Honestly, this isn't a problem I'd even attempt to solve. The specs here are only a little better than my very first Linux machine:
- 486/33DX
- 32MB RAM
- 1.2GB disk
- 1.2.21 kernel
Obviously your CPU will be vastly better, but this is a problem I haven't had to solve in 15 years.
Can it be done? Very probably, if you know exactly what you're doing and aren't afraid of a lot of hard work. Just the boot directory and modules for my current linux laptop come to 160MB these days (in 1995, and 1.2.21, my monolithic kernel was about 5MB), which doesn't leave a lot of room for all the system libraries and basic userspace tools. Something as tiny as 661MB is going to require a truly amazing amount of hand tuning, since you're going to need only the libraries and kernel modules you actually need. Packages designed for general usage (Debian, Arch) will more than likely have bits you're not going to use and therefore can't afford to add. You definitely don't have enough swap-space available to work around the RAM shortage.
We're talking about as much work as rolling your own distro.
- Compile your own kernel, selecting only the modules you need since you really need the space savings
- Compile your services with exactly the options and modules you need
- Make sure any 'optimize for low memory' options are turned on, if available
- Go through the packages for Arch/Debian and figure out which basic-linux packages you need, and install them.
- Copy/Compile libraries needed for service-functioning
- Keep trying until it works right.
Anything that says 'compile' up there will have to be done on a second system with more reasonable specs, since compiling anything much more complex than 'hello world' probably can't be done with these minimal specs. Once compiled, copy them to the above. Your best bet is to mount that 1.6GB drive in the faster/better machine and build it there before installing in the low-RAM machine.
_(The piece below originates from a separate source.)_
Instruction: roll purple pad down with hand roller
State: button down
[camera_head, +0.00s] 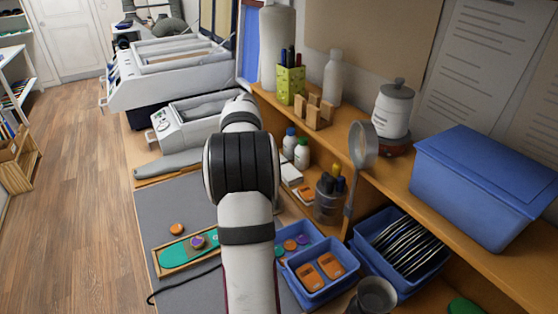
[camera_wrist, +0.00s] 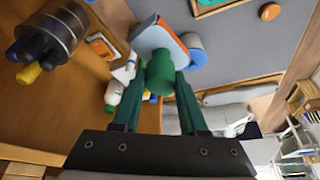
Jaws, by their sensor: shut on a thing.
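The purple pad (camera_head: 197,242) lies on a teal insole (camera_head: 176,255) inside a shallow wooden tray (camera_head: 163,271) on the grey mat, in the head view. My gripper (camera_wrist: 161,78) shows in the wrist view, its green fingers shut on a green cylindrical handle, which I take for the hand roller (camera_wrist: 160,77). A blue-grey rounded part (camera_wrist: 194,52) shows beyond the handle; whether it is joined to it is unclear. The gripper is apart from the tray, whose edge (camera_wrist: 212,8) shows at the top of the wrist view. In the head view my arm hides the gripper and roller.
An orange disc (camera_head: 177,229) lies on the mat behind the tray. Blue bins with discs (camera_head: 291,244) and orange pieces (camera_head: 320,271) stand right of my arm. A pen cup (camera_head: 328,204) and bottles (camera_head: 302,154) line the shelf. A dark cable (camera_head: 170,290) crosses the mat's front.

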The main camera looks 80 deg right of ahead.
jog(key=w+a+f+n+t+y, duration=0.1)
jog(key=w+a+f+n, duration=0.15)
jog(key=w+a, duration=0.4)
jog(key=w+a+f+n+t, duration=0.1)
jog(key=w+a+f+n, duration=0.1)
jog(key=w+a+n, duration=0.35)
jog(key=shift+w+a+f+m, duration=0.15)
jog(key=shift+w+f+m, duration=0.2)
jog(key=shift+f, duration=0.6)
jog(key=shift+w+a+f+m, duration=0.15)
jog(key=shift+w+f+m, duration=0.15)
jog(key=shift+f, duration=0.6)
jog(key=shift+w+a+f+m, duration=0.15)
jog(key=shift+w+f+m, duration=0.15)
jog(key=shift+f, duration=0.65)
Because of the very high amount of hand tweaking needed for this kind of build, we need to know exactly what you're trying to accomplish. That would mean telling us which services you plan to be using, including all of the modules (if any), as well as expected usage patterns. This is both way too generalized (this question) and way too specific (the version of this question that includes the needed details) for what makes good questions here.